** What is asked **
Write out the whole of the material exactly.

** Dataset content **
------------------------------------

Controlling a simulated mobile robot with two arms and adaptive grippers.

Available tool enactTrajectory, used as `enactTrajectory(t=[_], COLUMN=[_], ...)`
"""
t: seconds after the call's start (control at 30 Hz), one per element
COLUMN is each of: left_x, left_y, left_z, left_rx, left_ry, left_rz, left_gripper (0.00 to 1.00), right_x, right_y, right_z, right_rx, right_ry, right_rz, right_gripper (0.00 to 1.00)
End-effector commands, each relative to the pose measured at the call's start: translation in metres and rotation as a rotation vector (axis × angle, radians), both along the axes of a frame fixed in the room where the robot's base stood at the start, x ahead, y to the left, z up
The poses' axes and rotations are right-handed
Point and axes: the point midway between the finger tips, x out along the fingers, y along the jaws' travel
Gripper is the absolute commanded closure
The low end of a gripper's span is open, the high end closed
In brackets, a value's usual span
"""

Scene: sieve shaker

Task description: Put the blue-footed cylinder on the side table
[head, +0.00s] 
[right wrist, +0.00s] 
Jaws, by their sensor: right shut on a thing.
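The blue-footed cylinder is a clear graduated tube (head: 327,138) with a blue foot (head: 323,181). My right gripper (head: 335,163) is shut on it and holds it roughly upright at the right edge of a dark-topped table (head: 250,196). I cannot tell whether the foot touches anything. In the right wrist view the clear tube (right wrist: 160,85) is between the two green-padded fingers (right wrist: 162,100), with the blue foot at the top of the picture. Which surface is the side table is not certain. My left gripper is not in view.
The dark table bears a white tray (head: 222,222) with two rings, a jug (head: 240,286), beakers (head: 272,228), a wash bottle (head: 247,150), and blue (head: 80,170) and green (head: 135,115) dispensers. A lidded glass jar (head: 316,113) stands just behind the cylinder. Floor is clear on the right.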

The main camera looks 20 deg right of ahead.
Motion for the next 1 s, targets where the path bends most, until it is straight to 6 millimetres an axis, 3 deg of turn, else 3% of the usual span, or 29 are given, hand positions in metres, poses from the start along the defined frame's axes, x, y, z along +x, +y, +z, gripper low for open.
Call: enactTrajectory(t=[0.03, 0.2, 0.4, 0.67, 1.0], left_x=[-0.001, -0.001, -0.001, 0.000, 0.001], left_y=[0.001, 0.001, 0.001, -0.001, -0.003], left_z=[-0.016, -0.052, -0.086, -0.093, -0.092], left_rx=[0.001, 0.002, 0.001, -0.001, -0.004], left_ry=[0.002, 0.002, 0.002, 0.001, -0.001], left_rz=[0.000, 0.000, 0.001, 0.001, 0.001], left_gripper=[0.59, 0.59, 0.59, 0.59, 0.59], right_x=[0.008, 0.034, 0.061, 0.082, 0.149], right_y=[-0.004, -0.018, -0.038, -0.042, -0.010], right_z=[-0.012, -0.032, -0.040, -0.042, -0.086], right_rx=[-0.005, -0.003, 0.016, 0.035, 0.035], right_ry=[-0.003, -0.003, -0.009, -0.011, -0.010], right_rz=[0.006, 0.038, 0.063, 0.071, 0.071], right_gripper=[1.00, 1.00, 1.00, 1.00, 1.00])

------------------------------------

** Correct output **
Controlling a simulated mobile robot with two arms and adaptive grippers.

Available tool enactTrajectory, used as `enactTrajectory(t=[_], COLUMN=[_], ...)`
"""
t: seconds after the call's start (control at 30 Hz), one per element
COLUMN is each of: left_x, left_y, left_z, left_rx, left_ry, left_rz, left_gripper (0.00 to 1.00), right_x, right_y, right_z, right_rx, right_ry, right_rz, right_gripper (0.00 to 1.00)
End-effector commands, each relative to the pose measured at the call's start: translation in metres and rotation as a rotation vector (axis × angle, radians), both along the axes of a frame fixed in the room where the robot's base stood at the start, x ahead, y to the left, z up
The poses' axes and rotations are right-handed
Point and axes: the point midway between the finger tips, x out along the fingers, y along the jaws' travel
Gripper is the absolute commanded closure
The low end of a gripper's span is open, the high end closed
In brackets, a value's usual span
"""

Scene: sieve shaker

Task description: Put the blue-footed cylinder on the side table
[head, +0.00s] 
[right wrist, +0.00s] 
Jaws, by their sensor: right shut on a thing.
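The blue-footed cylinder is a clear graduated tube (head: 327,138) with a blue foot (head: 323,181). My right gripper (head: 335,163) is shut on it and holds it roughly upright at the right edge of a dark-topped table (head: 250,196). I cannot tell whether the foot touches anything. In the right wrist view the clear tube (right wrist: 160,85) is between the two green-padded fingers (right wrist: 162,100), with the blue foot at the top of the picture. Which surface is the side table is not certain. My left gripper is not in view.
The dark table bears a white tray (head: 222,222) with two rings, a jug (head: 240,286), beakers (head: 272,228), a wash bottle (head: 247,150), and blue (head: 80,170) and green (head: 135,115) dispensers. A lidded glass jar (head: 316,113) stands just behind the cylinder. Floor is clear on the right.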

The main camera looks 20 deg right of ahead.
Motion for the next 1 s, targets where the path bends most, until it is straight to 6 millimetres an axis, 3 deg of turn, else 3% of the usual span, or 29 are given, hand positions in metres, poses from the start along the defined frame's axes, x, y, z along +x, +y, +z, gripper low for open.
Call: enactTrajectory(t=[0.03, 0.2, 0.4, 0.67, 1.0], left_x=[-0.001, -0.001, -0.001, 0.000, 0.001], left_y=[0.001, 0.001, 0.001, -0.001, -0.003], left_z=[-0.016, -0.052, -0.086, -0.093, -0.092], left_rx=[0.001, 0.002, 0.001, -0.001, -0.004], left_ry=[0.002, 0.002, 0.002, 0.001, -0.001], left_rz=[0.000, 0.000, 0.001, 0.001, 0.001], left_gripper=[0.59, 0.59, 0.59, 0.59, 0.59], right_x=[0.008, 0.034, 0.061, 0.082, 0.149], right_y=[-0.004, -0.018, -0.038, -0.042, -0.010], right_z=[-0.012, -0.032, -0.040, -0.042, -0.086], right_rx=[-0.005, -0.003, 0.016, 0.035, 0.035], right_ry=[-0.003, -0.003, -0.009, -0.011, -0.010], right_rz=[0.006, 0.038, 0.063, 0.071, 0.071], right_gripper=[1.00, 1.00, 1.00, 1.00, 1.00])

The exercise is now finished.